December’s first mover was Orlando. On Dec. 5, with tremendous hard work and support from USGBC Florida, the City Commission unanimously passed the Building Energy and Water Efficiency Strategy (BEWES) ordinance. The new law commits existing commercial, institutional, multifamily buildings larger than 50,000 square feet to tracking whole-building energy use. They will do this via Energy Star Portfolio Manager and annually report the data. In addition, those buildings with scores under the national average will complete a free energy audit through the local municipal utility once every five years.

Notably, the Orlando policy covers less than 5 percent of Orlando’s buildings, which account for more than 50 percent of total energy and water used by all buildings citywide.

“It is USGBC Florida’s goal to make compliance easy, and to knock success metrics out of the park for Orlando and the several other Floridian cities considering similar ordinances,” said USGBC Florida’s director of policy and programs, Sarah Boren. Learn more about the ordinance and USGBC Florida’s work to support its successful passage.

Los Angeles, California

Next came Los Angeles, on the heels of another great Greenbuild celebration. On Dec. 13, the L.A. City Council adopted the Existing Building Energy and Water Efficiency (EBEWE) ordinance. It was signed into law by Mayor Garcetti two days later. The ordinance commits buildings in the city over 20,000 square feet to benchmark annual energy and water use and to make this information public. The city commits to help owners better manage their buildings by providing meaningful comparisons.

At least once every five years, buildings will be required to take efficiency actions, such as energy audits or retrofits to reduce energy and water use. USGBC Los Angeles was an active participant in the nearly two years of stakeholder engagement that led to the ordinance. The stakeholder group steered the new policy’s development to align with complementary state policies that USGBC has been supporting in Sacramento.

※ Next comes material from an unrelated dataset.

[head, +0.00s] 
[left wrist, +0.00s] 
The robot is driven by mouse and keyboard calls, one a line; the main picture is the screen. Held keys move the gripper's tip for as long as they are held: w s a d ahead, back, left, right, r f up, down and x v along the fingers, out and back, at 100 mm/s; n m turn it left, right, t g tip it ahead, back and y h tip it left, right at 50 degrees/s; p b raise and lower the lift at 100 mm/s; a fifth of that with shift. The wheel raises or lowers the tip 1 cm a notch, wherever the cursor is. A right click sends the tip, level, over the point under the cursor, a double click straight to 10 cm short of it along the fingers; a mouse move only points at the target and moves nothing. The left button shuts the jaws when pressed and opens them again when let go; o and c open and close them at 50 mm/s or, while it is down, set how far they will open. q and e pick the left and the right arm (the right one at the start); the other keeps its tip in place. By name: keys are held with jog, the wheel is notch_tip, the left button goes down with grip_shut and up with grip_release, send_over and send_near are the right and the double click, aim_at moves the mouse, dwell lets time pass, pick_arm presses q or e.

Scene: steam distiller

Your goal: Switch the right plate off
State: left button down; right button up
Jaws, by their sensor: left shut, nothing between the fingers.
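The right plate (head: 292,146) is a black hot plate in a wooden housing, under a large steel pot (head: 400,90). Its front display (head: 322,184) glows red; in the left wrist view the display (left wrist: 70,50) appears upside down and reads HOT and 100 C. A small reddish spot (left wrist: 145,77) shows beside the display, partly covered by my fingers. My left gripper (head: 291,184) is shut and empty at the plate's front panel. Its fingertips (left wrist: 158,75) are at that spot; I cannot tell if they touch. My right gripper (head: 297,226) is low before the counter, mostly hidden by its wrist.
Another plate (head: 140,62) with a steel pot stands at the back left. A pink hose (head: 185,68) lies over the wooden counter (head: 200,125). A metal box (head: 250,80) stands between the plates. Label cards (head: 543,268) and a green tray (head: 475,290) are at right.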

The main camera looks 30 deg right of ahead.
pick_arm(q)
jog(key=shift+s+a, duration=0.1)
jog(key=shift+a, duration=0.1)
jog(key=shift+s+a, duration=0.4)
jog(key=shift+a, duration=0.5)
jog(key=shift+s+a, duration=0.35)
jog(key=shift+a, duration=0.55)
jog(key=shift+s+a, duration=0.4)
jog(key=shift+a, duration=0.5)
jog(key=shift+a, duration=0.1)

In the mayor’s press release (that pictures USGBC Los Angeles director Dominique Hargreaves immediately to the Mayor’s right), Councilmember Bob Blumenfield commented, “By working collaboratively with our city’s largest consumers of resources, we are creating a force multiplier that will reduce overall energy and water use while saving businesses and taxpayer money.”

Mayor Garcetti signs the EBEWE Ordinance requiring annual energy and water benchmarking. The team that made it happen includes USGBC Los Angeles, BOMA Greater Los Angeles, Global Green, the L.A. Better Building Challenge, the Department of Water and Power, the Department of Building Safety, and the Mayor's Office.

Denver, Colorado

Denver joined the club on Dec. 19, as the Denver City Council unanimously passed an ordinance that established the Energize Denver program. The new law commits commercial and multifamily buildings over 25,000 square feet to tracking, reporting and disclosing their Energy Star score, with a phased implementation over the next two years.

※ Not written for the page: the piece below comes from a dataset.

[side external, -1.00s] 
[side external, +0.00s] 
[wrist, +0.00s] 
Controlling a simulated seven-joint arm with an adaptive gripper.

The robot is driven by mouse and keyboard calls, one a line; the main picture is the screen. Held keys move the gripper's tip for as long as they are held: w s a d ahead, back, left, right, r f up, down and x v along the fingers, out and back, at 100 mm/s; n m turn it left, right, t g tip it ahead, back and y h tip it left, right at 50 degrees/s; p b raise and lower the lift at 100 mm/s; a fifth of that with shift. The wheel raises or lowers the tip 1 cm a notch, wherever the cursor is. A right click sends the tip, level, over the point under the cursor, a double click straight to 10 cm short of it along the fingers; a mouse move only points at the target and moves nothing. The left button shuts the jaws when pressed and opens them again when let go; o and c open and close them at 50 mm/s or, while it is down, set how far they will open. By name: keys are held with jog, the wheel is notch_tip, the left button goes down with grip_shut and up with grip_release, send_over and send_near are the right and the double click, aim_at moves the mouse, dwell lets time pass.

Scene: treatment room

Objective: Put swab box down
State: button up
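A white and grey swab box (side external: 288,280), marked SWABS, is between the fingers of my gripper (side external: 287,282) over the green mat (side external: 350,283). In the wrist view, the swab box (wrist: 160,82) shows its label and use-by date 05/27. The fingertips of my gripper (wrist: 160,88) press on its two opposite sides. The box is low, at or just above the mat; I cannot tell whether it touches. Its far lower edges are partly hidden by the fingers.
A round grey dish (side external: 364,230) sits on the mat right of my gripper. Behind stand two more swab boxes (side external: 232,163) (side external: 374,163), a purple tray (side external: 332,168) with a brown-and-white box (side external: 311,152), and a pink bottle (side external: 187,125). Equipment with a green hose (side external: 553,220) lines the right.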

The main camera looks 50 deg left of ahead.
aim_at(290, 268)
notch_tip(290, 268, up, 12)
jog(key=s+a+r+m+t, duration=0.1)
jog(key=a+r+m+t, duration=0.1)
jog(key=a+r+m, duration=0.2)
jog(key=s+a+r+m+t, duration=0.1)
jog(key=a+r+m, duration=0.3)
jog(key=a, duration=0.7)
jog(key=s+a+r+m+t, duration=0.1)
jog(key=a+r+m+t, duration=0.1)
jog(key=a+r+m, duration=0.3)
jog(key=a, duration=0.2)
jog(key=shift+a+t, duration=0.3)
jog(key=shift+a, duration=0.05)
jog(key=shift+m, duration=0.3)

In a press release, Mayor Hancock emphasized that "Local actions can have global impacts, and Denver will join with cities across the world who are taking positive steps to make their cities more resilient to our changing climate.”

According to the city, energy use from heating and cooling in buildings is the single largest source of greenhouse gas emissions in Denver, making up approximately 57 percent of Denver’s carbon emissions. 

The ordinance followed an 18-month stakeholder process led by Denver’s Department of Environmental Health, with active participation from USGBC Colorado. In a recent article in the Denver Business Journal, USGBC Colorado director Patti Mason summed it up: "Public policy that requires buildings to begin measuring, monitoring and managing energy unlocks critical information that can drive smart, targeted investments."

Who’s next?

December was a big month for building efficiency, but what will January bring? Has your city committed to benchmarking for its New Year’s resolution?

USGBC looks forward to our continued partnership with cities across the country to support green building policy in 2017.